O presente artigo possui como objetivo principal, a análise de algumas importantes nuanças na narrativa de Clarice Lispector, sobretudo através do conto, O Jantar, inserido na coletânea Laços de Família. Observando de sobremaneira, a viagem introspectiva através da ação das personagens, conduzida por situações cotidianas e aparentemente banais. Analisando ainda, como ocorre a representação do inaudível, visto através dos silêncios, vazios e dores que tocam as personagens e, também, os próprios leitores.

Palavra - chave: Silêncio, introspecção, melancolia, relações humanas e reflexão.

Introdução:

Pensar na construção e evolução do ser humano hoje em dia é, ainda, vislumbrar e refletir sobre o seu passado histórico, suas possíveis origens, sua intensa relação com o meio, seu modo de lidar com o desconhecido. Percebendo as situações e fatos que mudaram os rumos da civilização; os benefícios ou prejuízos das tecnologias; a descoberta consciente da existência do inconsciente.

Nesse contexto, notório é o fato de que a linguagem é modo mais utilizado, pelo ser humano, para retratar acontecimentos, o ambiente que o cerca, ou o próprio ser.
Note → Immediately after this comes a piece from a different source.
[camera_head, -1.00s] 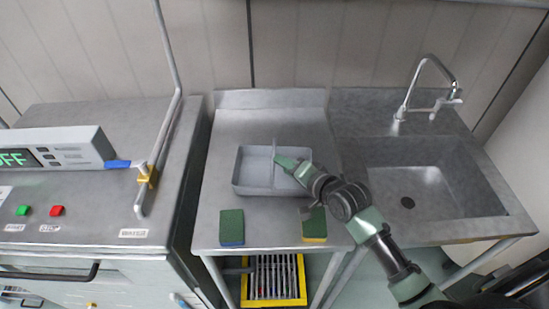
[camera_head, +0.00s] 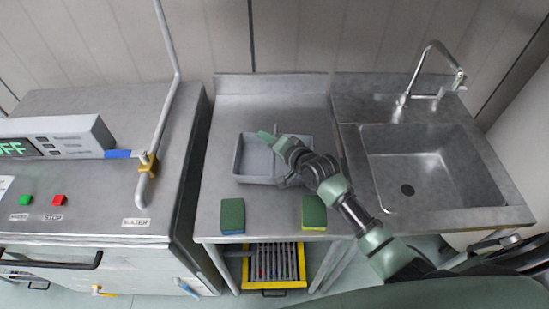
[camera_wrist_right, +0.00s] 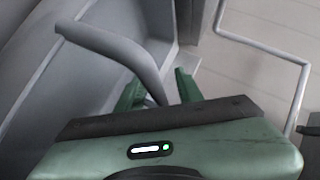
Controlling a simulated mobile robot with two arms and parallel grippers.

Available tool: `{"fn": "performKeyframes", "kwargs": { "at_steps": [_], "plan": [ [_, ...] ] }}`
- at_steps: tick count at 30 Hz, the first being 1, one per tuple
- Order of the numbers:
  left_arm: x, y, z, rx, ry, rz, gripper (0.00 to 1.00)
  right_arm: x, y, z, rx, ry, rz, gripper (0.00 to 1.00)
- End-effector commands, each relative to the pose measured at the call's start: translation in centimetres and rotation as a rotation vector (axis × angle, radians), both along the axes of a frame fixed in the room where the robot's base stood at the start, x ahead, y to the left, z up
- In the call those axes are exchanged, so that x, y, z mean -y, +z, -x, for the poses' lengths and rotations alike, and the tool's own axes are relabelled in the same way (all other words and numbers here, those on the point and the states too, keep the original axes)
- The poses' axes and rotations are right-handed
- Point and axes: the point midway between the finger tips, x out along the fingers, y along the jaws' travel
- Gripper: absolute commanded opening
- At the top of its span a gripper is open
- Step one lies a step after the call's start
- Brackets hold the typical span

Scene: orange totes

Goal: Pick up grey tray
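The grey tray (camera_head: 240,160) is a shallow rectangular box on the middle steel table. My right arm reaches over it from the lower right and covers its right part. My right gripper (camera_head: 267,137) is above the tray's back part; its fingertips are hidden in the head view. In the right wrist view the gripper (camera_wrist_right: 160,92) has two green fingers apart, with a curved grey handle (camera_wrist_right: 125,45) running between them. A gap shows between the handle and the right finger. The tray's wall (camera_wrist_right: 35,70) shows at left there. My left gripper is out of view.
A blue-backed green sponge (camera_head: 232,215) and a yellow-backed one (camera_head: 314,212) lie on the steel table (camera_head: 270,222) in front of the tray. A sink (camera_head: 425,180) with a tap (camera_head: 432,70) is at right. A machine (camera_head: 90,200) with a bent bar stands at left.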

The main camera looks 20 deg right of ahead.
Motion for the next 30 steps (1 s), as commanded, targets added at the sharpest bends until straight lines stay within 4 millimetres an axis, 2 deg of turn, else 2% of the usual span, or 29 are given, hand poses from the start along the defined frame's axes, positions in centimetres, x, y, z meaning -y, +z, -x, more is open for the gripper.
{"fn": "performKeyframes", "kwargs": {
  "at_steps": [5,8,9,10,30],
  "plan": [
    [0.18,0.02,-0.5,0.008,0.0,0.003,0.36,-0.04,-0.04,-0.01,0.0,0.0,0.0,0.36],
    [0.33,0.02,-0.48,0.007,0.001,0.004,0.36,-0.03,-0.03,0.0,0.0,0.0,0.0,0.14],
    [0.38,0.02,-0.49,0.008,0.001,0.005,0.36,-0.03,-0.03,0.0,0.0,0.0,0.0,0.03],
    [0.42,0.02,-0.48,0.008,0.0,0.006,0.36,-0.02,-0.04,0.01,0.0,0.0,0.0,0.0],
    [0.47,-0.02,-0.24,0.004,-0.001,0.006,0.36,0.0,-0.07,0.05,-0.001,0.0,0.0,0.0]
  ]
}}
Desde as pinturas rupestres no princípio, até o momento atual na era da imagem, a linguagem não somente descreve o que o homem deseja explicitar, como também, cria facetas de um real, por vezes, somente edificado através dessa expressão. A Linguagem verbal, nesse meio, assume um papel preponderante, sobretudo levando-se em conta a sua larga utilização ao longo de todo o processo evolutivo da humanidade.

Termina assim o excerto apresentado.